## START

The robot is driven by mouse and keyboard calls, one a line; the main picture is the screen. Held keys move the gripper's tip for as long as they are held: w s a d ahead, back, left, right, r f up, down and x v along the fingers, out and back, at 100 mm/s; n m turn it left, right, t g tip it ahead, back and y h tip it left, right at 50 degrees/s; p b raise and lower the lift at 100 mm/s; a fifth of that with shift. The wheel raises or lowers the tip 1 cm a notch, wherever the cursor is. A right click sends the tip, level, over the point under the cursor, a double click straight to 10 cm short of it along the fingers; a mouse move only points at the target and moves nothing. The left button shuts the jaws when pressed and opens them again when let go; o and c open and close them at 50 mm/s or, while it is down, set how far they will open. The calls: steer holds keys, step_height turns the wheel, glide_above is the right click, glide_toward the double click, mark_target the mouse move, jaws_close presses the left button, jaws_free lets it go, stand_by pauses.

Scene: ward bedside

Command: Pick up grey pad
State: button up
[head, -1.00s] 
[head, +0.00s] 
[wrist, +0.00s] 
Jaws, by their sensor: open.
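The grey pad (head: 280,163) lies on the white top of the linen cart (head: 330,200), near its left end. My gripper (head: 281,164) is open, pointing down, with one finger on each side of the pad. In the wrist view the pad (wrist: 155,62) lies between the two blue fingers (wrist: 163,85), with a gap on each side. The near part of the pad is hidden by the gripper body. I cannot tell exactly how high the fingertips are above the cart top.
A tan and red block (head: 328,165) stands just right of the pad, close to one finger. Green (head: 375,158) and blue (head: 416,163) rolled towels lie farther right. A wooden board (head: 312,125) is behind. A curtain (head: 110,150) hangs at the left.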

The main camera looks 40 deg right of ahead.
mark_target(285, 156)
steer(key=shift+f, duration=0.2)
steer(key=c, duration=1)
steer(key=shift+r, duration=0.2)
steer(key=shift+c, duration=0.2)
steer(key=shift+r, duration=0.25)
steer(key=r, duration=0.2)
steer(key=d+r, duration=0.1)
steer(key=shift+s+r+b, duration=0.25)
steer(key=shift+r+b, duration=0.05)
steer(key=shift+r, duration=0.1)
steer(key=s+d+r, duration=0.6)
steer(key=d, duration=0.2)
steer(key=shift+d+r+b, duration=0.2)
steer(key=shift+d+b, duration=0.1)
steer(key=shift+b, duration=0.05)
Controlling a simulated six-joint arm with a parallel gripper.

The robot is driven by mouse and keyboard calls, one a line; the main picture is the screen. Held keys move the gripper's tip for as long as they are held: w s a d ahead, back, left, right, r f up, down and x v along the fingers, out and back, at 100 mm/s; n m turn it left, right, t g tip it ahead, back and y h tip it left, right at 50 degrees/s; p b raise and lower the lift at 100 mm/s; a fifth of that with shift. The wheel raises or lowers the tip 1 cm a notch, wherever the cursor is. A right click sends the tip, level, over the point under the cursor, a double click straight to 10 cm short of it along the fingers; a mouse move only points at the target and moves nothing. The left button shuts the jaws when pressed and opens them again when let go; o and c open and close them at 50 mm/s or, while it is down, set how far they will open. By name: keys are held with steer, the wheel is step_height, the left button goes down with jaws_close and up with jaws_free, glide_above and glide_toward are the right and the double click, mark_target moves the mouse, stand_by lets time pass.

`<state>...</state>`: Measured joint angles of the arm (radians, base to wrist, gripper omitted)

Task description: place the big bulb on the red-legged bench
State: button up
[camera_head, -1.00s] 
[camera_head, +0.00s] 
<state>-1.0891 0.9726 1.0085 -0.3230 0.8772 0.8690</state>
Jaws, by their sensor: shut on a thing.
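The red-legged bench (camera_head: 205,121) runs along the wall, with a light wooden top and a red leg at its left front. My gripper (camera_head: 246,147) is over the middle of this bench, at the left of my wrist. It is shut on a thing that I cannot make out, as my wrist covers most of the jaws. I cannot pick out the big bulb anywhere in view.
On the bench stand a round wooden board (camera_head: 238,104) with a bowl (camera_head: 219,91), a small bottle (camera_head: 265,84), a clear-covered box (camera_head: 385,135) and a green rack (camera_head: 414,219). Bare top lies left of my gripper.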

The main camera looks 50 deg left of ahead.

## END

**WHAT YOU HAVE TO DO:**
Determine how many lines above contain "joint" as a word or string. Give the number alone.

**TASK ANSWER:**
2